> **Job**:
Scan the listing below. Report each line that includes "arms".

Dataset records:
·····

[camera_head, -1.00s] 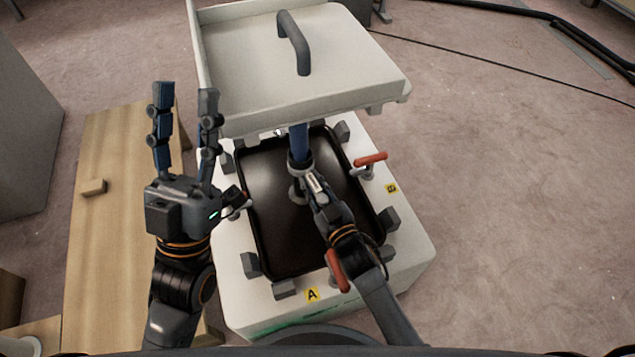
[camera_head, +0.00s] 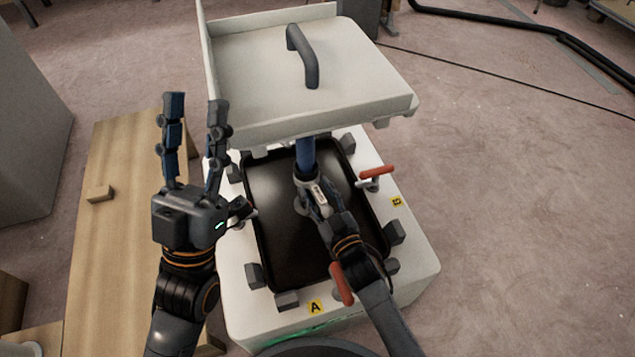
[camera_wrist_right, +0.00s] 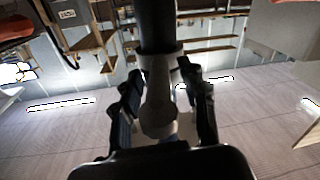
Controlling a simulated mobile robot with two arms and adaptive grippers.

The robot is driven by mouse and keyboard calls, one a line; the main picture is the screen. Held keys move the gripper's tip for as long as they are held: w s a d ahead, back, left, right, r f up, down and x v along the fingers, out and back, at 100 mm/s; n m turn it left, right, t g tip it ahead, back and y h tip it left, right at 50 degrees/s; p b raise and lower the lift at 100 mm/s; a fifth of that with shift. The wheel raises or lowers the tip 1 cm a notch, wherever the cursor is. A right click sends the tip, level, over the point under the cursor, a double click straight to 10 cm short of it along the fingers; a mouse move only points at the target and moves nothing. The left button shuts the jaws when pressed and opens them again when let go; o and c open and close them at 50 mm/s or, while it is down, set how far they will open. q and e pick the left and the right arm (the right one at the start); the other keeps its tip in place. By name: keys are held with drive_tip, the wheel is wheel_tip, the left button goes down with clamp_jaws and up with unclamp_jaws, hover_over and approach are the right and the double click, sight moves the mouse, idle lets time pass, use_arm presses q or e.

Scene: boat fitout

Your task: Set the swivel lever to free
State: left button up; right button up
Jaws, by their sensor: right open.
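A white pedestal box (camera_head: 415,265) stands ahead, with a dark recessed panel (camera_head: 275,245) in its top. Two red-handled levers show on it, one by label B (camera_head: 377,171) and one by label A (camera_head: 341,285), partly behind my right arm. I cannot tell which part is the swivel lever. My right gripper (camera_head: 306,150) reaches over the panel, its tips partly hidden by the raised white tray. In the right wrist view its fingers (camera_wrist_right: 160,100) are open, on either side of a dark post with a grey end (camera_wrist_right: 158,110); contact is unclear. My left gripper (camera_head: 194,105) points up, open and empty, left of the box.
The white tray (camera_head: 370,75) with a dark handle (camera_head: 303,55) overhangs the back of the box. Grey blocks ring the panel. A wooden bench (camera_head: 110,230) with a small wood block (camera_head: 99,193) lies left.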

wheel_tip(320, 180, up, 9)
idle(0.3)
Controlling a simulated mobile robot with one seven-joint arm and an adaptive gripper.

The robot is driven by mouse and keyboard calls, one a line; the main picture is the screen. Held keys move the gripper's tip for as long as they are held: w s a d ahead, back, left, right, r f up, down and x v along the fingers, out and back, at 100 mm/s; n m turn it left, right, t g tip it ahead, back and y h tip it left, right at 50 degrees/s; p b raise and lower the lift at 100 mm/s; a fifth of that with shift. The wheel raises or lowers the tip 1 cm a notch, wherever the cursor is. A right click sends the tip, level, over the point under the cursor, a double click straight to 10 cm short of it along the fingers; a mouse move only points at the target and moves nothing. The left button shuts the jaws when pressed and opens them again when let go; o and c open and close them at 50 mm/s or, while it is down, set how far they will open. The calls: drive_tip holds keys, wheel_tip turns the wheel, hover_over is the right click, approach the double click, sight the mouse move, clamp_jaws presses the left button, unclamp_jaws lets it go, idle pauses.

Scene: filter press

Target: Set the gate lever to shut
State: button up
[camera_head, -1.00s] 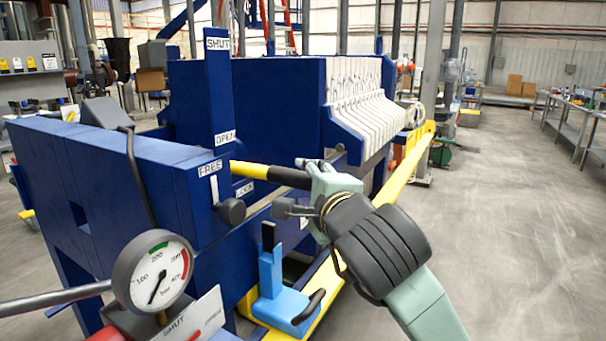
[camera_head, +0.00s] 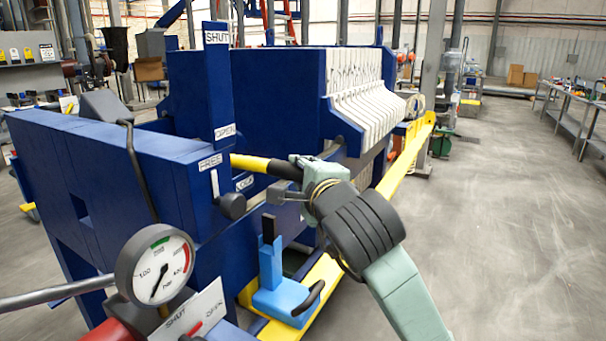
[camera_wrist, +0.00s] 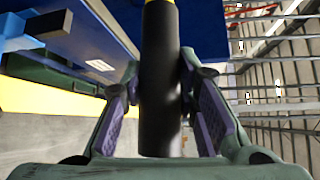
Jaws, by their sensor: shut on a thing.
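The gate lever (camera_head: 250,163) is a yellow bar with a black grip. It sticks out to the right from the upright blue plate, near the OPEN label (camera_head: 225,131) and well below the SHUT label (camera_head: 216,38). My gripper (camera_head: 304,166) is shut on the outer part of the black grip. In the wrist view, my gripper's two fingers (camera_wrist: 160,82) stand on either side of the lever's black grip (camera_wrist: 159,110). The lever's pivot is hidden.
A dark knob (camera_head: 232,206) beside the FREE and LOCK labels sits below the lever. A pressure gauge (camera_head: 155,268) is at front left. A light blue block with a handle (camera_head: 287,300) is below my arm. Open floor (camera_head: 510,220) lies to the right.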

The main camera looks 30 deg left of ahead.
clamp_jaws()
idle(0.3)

·····

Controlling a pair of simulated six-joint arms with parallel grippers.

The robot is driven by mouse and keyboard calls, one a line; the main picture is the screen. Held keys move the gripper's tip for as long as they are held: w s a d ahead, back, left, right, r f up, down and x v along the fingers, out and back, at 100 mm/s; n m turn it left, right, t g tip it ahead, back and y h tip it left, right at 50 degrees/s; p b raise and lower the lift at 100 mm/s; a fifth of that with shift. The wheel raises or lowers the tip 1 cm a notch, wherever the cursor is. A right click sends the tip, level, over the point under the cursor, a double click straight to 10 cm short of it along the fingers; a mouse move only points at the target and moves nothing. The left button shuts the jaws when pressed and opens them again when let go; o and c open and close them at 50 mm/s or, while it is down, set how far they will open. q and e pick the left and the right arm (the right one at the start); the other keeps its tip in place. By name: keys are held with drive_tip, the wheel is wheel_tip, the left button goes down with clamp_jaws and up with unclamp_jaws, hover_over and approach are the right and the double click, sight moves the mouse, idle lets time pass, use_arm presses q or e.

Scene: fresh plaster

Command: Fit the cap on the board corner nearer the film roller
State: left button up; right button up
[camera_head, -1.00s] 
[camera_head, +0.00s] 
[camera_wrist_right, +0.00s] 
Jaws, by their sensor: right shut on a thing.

·····

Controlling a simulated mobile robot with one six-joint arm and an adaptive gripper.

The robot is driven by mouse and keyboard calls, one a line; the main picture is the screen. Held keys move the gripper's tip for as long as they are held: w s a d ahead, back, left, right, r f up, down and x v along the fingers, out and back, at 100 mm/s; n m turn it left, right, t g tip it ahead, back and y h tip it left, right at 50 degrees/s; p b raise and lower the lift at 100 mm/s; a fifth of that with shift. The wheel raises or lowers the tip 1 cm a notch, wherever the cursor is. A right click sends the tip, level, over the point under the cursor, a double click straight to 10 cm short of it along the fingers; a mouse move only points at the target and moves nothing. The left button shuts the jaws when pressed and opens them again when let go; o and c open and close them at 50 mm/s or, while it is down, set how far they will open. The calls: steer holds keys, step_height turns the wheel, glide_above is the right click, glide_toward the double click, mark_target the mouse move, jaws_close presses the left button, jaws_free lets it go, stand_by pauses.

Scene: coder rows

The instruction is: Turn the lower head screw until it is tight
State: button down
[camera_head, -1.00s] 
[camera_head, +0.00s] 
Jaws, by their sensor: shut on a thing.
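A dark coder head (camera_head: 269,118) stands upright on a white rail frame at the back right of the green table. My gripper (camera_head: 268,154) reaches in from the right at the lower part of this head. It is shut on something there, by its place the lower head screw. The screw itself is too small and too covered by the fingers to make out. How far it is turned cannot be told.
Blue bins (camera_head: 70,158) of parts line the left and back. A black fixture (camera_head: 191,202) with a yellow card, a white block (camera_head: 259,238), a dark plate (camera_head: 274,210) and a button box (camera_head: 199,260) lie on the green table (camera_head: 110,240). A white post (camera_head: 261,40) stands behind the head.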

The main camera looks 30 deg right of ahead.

·····

> **Written reply**:
Controlling a simulated mobile robot with two arms and adaptive grippers.
Controlling a pair of simulated six-joint arms with parallel grippers.

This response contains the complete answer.